Though he called for the“respect of sovereignty and territorial integrity by all states must be upheld without exception” thus indirectly referring to Russia without expressly accusing it, he also made a veiled criticism for excluding Russia from the meeting by observing that “all peace efforts involving all stakeholders must be pursued to find a just and enduring solution” and declared that India participated in the meeting with this spirit. The NSA went on to stress that although many proposals have been put forward, “the key question that needs to be addressed in the meeting is whether a solution that is acceptable to all relevant stakeholders can be found”.

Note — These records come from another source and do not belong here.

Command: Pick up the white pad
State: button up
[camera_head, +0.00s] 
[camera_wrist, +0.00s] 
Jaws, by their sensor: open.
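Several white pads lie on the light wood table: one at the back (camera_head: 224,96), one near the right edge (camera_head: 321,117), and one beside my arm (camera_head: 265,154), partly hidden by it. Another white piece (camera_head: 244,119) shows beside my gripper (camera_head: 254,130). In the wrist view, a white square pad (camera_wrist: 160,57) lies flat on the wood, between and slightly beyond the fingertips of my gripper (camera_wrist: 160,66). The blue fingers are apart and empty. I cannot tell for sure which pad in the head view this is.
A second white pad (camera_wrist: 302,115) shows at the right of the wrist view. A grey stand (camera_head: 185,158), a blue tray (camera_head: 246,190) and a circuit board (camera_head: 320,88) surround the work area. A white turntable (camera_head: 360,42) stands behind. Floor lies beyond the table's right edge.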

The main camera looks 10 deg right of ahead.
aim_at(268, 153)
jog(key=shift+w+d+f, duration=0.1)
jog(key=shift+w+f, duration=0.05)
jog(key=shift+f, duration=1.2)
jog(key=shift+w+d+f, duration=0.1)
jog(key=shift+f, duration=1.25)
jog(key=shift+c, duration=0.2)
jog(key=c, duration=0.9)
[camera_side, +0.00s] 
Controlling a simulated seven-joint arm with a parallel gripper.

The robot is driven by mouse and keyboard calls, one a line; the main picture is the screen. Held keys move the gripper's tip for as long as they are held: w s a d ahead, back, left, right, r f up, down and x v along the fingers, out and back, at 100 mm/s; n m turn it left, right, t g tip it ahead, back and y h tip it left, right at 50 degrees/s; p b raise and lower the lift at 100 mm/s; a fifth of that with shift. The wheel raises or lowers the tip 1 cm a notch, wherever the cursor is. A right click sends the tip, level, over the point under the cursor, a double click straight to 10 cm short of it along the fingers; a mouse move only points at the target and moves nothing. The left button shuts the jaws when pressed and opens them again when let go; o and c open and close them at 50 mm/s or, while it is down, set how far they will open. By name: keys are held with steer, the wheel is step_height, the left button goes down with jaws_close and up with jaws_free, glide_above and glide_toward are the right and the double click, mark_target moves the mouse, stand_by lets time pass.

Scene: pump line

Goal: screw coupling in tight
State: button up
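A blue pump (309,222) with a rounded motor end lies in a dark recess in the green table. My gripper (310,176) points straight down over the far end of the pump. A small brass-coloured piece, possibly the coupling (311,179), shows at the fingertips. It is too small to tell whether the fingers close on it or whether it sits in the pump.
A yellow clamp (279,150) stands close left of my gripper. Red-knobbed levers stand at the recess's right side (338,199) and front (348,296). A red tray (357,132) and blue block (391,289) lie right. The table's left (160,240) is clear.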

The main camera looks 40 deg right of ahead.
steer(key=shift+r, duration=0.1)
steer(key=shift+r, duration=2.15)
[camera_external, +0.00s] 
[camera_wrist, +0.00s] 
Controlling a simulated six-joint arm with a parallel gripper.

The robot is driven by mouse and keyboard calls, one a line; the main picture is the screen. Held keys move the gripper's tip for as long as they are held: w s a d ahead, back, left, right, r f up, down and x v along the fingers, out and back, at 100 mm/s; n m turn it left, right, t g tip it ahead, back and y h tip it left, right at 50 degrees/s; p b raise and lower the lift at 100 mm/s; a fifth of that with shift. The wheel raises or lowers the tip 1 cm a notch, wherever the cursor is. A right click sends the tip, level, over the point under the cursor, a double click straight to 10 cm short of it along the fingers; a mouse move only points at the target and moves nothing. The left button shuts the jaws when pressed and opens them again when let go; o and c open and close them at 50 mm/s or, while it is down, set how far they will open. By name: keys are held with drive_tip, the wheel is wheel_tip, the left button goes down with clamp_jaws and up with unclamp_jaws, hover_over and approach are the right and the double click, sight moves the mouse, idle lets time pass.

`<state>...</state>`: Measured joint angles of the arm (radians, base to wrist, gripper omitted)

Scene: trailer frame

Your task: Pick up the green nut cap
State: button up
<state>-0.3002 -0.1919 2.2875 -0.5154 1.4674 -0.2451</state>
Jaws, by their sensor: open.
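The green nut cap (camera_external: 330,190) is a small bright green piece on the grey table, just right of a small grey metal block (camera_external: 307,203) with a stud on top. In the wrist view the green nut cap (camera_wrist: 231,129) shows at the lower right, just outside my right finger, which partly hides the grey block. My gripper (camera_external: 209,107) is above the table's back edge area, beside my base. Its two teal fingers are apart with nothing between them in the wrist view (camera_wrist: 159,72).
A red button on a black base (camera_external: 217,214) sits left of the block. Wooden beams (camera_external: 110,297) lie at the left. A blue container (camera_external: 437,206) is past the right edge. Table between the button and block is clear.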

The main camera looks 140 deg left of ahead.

Amply projecting India as the champion of the cause of the Global South, Ajit Doval lamented that the whole world and especially Global South was bearing the brunt of the situation and informed the gathering that “India is providing both-humanitarian assistance to Ukraine and economic assistance to her neighbour in Global South. He identified a two-fold challenge confronting the meeting-resolution of the situation and softening of the consequence of the conflict -and called for efforts to be directed on both fronts simultaneously for which much more groundwork was needed to be done.
National Security Advisor (NSA) Ajit Doval making a point
Though no final documents of the just concluded meeting are available, an Italian newspaper Corriere Della Sera revealed, quoting some reliable sources from the EU, that common ground has been reached that respect for sovereignty and territorial integrity as well as the authority of the UN Charter must be at the heart of any agreement on the current crisis. This vindicates our stand elaborated by the Indian NSA in his address.
A few working groups have reportedly been formed by the conference to work on the peace plans presented by various participating countries which will form the basis of a summit planned for late this year. However, one thing is sure- in the foreseeable future, India will be seen as more active in finding an amicable solution to the crisis.